A little more history: The 1906 earthquake and fire tore down most of the buildings on Market Street, but the street had mostly recovered by the 1920’s.

“Between the 1920s and World War II, big chunks of Market Street were kind of a small-scale equivalent of Broadway in New York,” says Tumlin. “All of the theaters were there. It was the place that people went out to at night. It was the place for large-scale entertainment and very much the place to see and be seen.”

Most of those theaters were located here, in the Mid-Market district.

Today, this part of town is not so much a place to see or be seen or so says local resident Joe Robinson.

“I think it's crazy. I think it's wild. I think everything goes on Market Street. I mean if you really had a magnifying glass to see what was really going on, you'd be amazed,” says Robinson.

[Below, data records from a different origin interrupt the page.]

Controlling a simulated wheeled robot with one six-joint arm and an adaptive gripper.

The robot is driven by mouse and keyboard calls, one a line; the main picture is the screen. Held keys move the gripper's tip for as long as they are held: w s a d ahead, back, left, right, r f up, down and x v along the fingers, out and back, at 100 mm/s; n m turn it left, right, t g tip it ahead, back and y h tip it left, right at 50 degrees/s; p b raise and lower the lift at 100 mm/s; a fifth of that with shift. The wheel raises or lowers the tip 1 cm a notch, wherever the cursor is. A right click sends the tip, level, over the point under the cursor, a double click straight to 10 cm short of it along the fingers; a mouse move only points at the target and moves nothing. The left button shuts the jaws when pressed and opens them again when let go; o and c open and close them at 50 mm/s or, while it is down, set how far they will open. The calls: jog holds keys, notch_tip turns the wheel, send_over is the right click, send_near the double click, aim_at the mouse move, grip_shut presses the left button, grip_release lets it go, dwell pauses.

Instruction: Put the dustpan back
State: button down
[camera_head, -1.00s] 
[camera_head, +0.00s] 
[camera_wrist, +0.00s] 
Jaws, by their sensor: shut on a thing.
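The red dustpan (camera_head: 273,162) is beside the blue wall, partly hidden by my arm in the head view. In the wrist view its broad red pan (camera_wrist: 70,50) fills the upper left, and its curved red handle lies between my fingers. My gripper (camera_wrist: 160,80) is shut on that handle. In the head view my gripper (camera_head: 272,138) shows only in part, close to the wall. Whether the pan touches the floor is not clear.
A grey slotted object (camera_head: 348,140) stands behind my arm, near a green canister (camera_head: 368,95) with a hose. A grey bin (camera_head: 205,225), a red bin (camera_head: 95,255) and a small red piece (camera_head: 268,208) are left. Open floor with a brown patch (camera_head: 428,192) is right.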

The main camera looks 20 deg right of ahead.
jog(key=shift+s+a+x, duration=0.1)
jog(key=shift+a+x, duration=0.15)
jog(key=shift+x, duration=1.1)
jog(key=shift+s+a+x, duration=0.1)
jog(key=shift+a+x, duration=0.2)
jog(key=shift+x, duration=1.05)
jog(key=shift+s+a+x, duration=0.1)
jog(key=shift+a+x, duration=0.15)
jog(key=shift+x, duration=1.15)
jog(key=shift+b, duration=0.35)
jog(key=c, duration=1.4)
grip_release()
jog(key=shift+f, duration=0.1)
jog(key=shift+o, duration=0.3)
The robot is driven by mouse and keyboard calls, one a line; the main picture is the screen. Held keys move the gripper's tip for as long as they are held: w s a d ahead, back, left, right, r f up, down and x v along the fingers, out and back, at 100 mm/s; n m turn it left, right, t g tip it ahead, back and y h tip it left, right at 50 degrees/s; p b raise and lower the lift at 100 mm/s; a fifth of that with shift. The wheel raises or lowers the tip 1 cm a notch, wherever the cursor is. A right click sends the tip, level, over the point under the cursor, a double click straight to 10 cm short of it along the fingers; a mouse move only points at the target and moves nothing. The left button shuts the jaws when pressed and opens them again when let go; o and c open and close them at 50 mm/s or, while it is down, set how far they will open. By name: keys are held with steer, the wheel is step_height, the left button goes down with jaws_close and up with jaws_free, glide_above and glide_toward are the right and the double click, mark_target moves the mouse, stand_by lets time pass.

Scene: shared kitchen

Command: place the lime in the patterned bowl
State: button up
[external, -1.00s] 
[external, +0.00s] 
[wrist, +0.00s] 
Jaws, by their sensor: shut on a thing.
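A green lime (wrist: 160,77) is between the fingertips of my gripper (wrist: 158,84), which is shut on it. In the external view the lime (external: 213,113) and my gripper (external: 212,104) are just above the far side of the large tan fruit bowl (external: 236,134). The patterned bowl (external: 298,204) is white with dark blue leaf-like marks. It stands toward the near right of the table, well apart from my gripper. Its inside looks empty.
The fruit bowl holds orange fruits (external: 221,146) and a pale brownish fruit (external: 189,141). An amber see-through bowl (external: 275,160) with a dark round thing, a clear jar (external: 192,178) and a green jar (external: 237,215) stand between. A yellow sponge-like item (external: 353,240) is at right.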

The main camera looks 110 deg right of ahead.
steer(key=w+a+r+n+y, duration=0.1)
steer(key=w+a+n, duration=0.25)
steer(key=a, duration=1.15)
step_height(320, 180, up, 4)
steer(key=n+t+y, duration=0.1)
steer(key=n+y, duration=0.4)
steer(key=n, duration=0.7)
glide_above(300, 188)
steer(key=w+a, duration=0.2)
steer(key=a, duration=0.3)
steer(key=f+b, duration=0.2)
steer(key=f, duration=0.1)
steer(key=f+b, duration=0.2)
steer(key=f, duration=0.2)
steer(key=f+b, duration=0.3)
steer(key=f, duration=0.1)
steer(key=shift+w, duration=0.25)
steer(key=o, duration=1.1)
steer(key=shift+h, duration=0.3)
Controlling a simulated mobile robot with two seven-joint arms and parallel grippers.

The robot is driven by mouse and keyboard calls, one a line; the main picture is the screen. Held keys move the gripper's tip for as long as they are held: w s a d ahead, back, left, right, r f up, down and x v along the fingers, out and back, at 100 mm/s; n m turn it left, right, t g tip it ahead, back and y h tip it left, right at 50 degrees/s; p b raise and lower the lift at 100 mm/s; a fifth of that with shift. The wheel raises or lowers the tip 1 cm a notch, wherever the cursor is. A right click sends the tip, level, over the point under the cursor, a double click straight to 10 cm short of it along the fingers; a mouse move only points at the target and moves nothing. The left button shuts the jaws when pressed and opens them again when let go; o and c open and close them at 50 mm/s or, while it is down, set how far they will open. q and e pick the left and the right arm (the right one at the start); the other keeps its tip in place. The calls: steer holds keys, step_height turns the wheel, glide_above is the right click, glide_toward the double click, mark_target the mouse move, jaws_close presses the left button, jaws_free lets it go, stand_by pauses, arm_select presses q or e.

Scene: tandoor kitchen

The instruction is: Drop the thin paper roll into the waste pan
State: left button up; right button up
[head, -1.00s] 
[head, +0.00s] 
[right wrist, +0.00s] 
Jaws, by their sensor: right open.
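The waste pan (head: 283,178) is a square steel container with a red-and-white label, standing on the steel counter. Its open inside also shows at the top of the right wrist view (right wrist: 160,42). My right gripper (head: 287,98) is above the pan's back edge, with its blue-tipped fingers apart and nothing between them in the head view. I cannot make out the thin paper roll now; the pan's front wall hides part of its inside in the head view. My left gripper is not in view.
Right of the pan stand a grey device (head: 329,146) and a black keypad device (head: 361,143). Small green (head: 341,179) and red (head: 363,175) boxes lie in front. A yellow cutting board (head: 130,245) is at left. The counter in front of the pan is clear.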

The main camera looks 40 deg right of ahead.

Tumlin actually traces the trouble to the creation of San Francisco’s subway system in 1967: “The final decision to do the Muni Metro subway and to do the BART subway created dramatic change in the street. One impact was very negative, which was that for four years, Market Street was a big hole in the ground.”

And that, Tumlin, says wasn’t good for business. But then, he adds, Market’s never been quite the draw Jasper O’Farrell thought it would be: “Throughout history, Market Street has had challenges in its role as a place. And part of that has had to do with thinking about the accommodation of the automobile in the third quarter of the 20th century, but I think more fundamental to that is its width.”

It’s just one theory, but Tumlin says city planners have learned over time that people prefer smaller, more intimate streets over grand boulevards.

“And so streets that work as a single space are generally not wider than 80 feet. And, in fact, 30 feet is a heck of a lot better. So that’s one of the challenges we face. Like how do we create a street that people do want to linger on?” Tumlin asks.

That’s a question the city’s been trying to answer for about 50 years. Which makes now just about the right time for a solution.